IF it wasn’t obvious last year, 2016 should erase any doubts that CES which begins this week in Las Vegas has turned into a major auto show.
Nearly a decade ago, Ford became the first automaker to have an executive give a keynote speech at the annual global technology event.
This week, as thousands descend on Las Vegas to attend CES, every major automaker as well as auto startups and other auto-related companies will be there, Fortune magazine reported.
Two of the eight keynote presentations at the week-long event will be by automakers, and nearly one quarter of the floor space at CES is dedicated to the industry.
It has become the must-attend event to showcase the latest auto tech—and even unveil cars.
This year, two keynote speakers — GM CEO Mary Barra and VW CEO Dr Herbert Diess — will use the stage to introduce electric cars.
Diess is expected to premiere an electric concept car that the company has been teasing relentlessly for the past several weeks. A day later, Barra will showcase the production version of the Chevrolet Bolt EV, almost a year after showing off the Bolt as a concept car at the North American International Auto Show in Detroit.
It’s almost impossible to keep track every announcement at CES, but here are a few companies and trends to watch for:
Faraday Future: There’s a lot of hype surrounding its event so little is known about the secretive electric car company backed by Chinese billionaire Jia Yueting.
Until a month ago, it said little about its plans. But thanks to a few teaser videos, and more importantly, documents from Nevada’s state government, we know a lot more, including that the company plans to build an electric vehicle factory at an industrial park in North Las Vegas.
Nvidia: Nvidia makes chips called graphics processing units commonly used in video games and increasingly in car infotainment systems. The company is trying to expand its automotive business, including a product essential for autonomous vehicle technology. Nvidia will likely make several announcements at its event, expect at least one to center on cars and artificial intelligence.
Artificial intelligence: Toyota announced back in November it will invest vast sums over the next five years in a new research centre for artificial intelligence to be based in Silicon Valley and is expected to reveal more during CES. Toyota will also show off how it plans to crowdsource information from its future production vehicles to create up-to-date digital maps.
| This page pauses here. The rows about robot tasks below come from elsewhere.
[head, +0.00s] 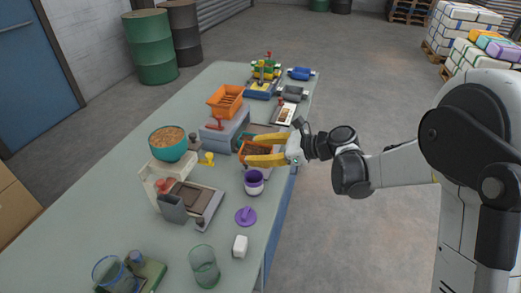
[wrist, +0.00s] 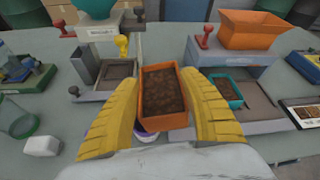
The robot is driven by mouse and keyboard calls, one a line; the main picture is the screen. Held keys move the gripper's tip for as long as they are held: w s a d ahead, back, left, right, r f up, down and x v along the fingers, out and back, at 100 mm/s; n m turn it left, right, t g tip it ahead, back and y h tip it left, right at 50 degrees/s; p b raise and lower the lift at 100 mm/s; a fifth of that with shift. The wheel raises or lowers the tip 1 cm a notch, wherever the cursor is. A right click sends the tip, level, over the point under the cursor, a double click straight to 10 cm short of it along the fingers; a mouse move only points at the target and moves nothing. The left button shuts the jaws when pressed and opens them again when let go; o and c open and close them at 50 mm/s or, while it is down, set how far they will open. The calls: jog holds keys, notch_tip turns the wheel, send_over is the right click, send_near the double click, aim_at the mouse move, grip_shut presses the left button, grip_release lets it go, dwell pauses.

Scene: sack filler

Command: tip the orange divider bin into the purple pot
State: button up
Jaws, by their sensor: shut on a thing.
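My gripper (head: 248,149) has yellow fingers closed on the two sides of the orange divider bin (head: 253,149). In the wrist view the bin (wrist: 141,115) sits between the fingers, looks about level and holds brown, grainy material. The white and purple pot (head: 254,182) stands on the table, nearer the head camera than the bin. In the wrist view only a part of the pot (wrist: 144,137) shows below the bin, and the rest is hidden. In the head view the fingers cover part of the bin.
A purple lid (head: 245,216) and a white block (head: 240,246) lie near the table's right edge. A filler with a teal hopper (head: 168,145) stands left of the pot. Another filler carries an orange hopper (head: 225,102), and a teal bin (wrist: 226,91) sits at its base.

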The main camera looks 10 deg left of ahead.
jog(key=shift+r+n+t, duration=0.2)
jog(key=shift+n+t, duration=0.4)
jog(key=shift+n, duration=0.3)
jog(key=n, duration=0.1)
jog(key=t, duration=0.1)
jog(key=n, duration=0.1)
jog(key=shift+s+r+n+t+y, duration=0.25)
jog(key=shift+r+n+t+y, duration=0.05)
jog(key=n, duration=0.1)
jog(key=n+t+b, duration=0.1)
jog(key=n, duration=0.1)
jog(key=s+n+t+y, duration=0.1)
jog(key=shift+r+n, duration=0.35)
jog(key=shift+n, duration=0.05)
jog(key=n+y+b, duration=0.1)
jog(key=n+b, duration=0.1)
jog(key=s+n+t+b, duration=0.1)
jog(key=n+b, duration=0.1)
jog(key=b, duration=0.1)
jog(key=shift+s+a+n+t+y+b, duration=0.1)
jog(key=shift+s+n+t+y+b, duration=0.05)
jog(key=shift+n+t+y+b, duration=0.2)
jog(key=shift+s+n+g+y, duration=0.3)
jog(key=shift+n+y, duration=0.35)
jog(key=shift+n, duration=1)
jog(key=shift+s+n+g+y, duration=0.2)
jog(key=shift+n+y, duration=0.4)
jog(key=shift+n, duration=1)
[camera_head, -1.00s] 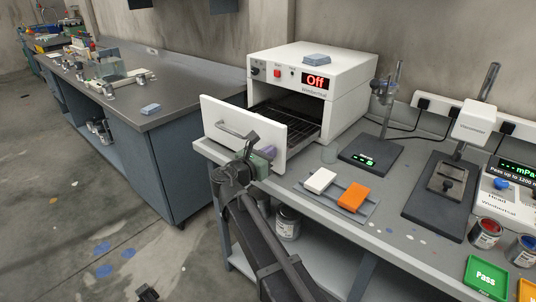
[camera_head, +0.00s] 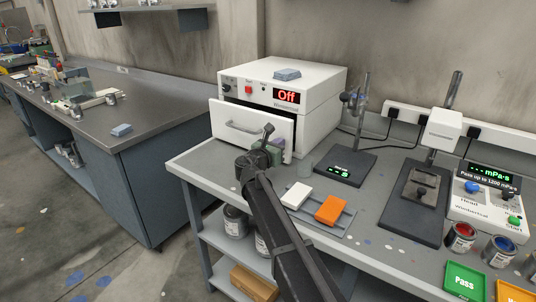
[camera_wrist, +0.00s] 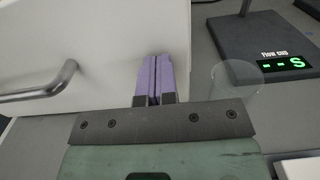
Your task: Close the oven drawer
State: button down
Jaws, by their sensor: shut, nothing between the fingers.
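The oven (camera_head: 322,112) is a white box on the grey bench, with a red "Off" display. Its drawer (camera_head: 228,117) has a white front panel with a bar handle (camera_head: 243,128). The panel stands close to the oven front, with a narrow dark gap along its top edge. The panel and handle (camera_wrist: 38,84) also show at the left of the wrist view. My gripper (camera_head: 278,144) is at the right part of the panel. Its purple fingers (camera_wrist: 155,75) are shut and empty, with their tips at the panel face; exact contact is unclear.
Right of the drawer stand a clear cup (camera_wrist: 236,82) and a flow cup stand (camera_head: 345,168). A white block (camera_head: 296,195) and an orange block (camera_head: 330,210) lie on a grey tray in front. A blue-grey block (camera_head: 287,74) rests on the oven. An aisle separates the left counter.

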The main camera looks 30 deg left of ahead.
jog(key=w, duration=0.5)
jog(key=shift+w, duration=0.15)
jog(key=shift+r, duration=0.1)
Crossover: Telecom, software companies, and chipmakers crossing deeper into automotive territory. Telecom companies are becoming important partners for automakers too. For example, AT&T already works with Audi, BMW, GM, Ford, Tesla, Nissan, Volvo, Subaru and Jaguar Land Rover. Verizon’s connected car division works with Volkswagen and Mercedes Benz.
Look for telecom companies such as Verizon, AT&T and chipmakers like NXP and Qualcomm to show off how their new products are enabling automakers to add new features to cars such as mobile data connections and visual displays.
Sensors, cameras, and radar: Self-driving cars, such as the one Google has built, can’t operate without them. Automotive suppliers are in a race to create smaller, more powerful sensors and radar. Chipmakers, meanwhile are selling their computing platforms that allow all of this gadgetry, including GPS, sensors and radar to function properly in the car.
Ford: There’s been a lot of speculation about what Ford will announce at CES. Will it kick off a partnership with Google to deploy fleets of self-driving cars, as it’s been reported recently?
Ford is morphing from a traditional automaker that makes money from producing and selling cars into one that taps into helping people get around, including car-sharing and shuttle services.
But that doesn’t mean Ford will pursue these experiments in transportation with a partner. When Ford CEO Mark Fields takes the stage Tuesday morning, expect to hear about where the company is headed with autonomous driving and connected vehicle technology.
Autonomous vehicle tech: Automakers are taking a variety of approaches to autonomous driving. Kia is expected to give details about its push. Audi, Volvo, and Mercedes Benz will also talk about varying degrees of autonomy, much of it related to safety.